START

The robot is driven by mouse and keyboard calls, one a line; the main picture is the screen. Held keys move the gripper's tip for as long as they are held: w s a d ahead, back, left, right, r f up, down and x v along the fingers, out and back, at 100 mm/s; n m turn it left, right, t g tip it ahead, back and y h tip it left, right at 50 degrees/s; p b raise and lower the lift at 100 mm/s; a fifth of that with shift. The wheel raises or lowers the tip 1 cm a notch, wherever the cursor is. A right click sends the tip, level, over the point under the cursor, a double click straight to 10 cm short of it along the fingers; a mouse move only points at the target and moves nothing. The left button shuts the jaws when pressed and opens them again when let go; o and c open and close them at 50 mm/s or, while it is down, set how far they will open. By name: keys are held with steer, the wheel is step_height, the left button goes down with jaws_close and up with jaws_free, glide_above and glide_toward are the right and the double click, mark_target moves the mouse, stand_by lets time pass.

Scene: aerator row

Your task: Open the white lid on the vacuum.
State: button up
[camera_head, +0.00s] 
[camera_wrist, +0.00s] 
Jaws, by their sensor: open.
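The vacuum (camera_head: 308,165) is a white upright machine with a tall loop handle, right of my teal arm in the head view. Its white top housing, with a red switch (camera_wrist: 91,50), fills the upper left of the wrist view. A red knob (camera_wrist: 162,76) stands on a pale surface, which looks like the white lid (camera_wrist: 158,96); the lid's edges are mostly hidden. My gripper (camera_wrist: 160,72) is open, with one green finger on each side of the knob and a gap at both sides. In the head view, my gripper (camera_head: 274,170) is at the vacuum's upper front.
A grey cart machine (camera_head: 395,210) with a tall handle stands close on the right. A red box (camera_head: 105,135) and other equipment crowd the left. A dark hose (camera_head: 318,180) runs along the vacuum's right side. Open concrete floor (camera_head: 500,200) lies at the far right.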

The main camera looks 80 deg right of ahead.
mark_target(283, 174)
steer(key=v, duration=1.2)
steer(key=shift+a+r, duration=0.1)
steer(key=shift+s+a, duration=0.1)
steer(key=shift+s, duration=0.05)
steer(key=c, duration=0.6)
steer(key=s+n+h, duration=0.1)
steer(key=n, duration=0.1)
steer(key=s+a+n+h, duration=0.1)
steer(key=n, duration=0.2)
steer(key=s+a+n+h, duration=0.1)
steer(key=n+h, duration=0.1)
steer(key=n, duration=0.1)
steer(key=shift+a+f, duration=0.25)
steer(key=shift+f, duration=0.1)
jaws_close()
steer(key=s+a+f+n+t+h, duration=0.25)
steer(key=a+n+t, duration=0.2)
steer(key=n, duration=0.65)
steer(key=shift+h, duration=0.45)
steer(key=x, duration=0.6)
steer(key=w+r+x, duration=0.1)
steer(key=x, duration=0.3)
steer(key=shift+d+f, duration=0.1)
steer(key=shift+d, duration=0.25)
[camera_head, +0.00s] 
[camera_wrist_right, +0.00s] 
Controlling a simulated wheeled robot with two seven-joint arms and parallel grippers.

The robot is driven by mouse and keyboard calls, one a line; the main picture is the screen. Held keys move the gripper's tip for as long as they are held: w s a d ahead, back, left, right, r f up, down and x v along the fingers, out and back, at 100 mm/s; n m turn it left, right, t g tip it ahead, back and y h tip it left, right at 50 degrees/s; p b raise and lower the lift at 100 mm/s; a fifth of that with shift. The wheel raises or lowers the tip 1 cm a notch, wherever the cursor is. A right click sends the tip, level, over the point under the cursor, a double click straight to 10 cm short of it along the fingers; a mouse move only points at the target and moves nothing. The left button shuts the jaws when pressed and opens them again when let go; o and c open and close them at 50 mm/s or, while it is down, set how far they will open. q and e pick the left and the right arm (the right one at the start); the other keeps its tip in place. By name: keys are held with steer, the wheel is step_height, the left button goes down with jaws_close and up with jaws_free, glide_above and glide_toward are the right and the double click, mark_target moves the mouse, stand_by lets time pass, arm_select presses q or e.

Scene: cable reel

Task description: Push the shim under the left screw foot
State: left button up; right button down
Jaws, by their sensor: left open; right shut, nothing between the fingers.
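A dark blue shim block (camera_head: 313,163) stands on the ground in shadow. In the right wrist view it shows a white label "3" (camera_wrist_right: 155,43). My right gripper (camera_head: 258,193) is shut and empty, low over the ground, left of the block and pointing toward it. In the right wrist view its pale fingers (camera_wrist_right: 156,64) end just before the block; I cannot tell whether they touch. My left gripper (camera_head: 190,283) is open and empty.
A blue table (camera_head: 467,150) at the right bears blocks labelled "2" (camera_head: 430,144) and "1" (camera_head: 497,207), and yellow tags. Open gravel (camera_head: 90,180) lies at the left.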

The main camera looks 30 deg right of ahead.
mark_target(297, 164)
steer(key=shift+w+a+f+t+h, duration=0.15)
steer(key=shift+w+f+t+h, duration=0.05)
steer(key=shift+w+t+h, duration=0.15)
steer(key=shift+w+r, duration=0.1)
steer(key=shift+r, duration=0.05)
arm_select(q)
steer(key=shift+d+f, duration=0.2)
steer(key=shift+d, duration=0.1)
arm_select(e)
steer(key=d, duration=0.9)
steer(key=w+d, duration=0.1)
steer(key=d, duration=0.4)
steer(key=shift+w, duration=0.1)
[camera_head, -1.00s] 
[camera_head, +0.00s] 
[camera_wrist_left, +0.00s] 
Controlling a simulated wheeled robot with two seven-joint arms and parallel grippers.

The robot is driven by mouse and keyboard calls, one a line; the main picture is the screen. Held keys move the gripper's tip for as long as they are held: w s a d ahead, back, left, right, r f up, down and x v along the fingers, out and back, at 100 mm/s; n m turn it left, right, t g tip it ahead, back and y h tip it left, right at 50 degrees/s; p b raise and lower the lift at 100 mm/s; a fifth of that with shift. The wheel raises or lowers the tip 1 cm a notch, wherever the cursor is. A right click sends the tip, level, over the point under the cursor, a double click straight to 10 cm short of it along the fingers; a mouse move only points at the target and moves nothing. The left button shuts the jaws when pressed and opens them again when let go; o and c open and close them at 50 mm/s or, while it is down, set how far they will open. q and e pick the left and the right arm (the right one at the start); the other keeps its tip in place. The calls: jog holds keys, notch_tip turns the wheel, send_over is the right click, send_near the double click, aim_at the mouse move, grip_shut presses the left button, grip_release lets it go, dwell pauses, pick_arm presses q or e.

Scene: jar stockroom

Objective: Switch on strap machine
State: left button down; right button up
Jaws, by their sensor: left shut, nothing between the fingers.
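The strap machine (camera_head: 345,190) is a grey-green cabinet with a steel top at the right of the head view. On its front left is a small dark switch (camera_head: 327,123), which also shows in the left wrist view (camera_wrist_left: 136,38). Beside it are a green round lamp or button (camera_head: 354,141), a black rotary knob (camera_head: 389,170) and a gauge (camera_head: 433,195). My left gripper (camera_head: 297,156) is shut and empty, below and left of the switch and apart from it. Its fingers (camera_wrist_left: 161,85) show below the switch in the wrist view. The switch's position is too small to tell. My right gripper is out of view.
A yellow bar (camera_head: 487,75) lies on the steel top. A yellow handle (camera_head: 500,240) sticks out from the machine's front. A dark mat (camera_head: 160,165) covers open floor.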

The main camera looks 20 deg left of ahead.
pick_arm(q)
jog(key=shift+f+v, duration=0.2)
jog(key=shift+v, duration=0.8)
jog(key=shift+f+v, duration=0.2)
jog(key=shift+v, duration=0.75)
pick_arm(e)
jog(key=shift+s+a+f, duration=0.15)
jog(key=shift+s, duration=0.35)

END

:: The task ::
Scan the material and collect every line that contains "State".

:: Task answer ::
State: button up
State: left button up; right button down
State: left button down; right button up

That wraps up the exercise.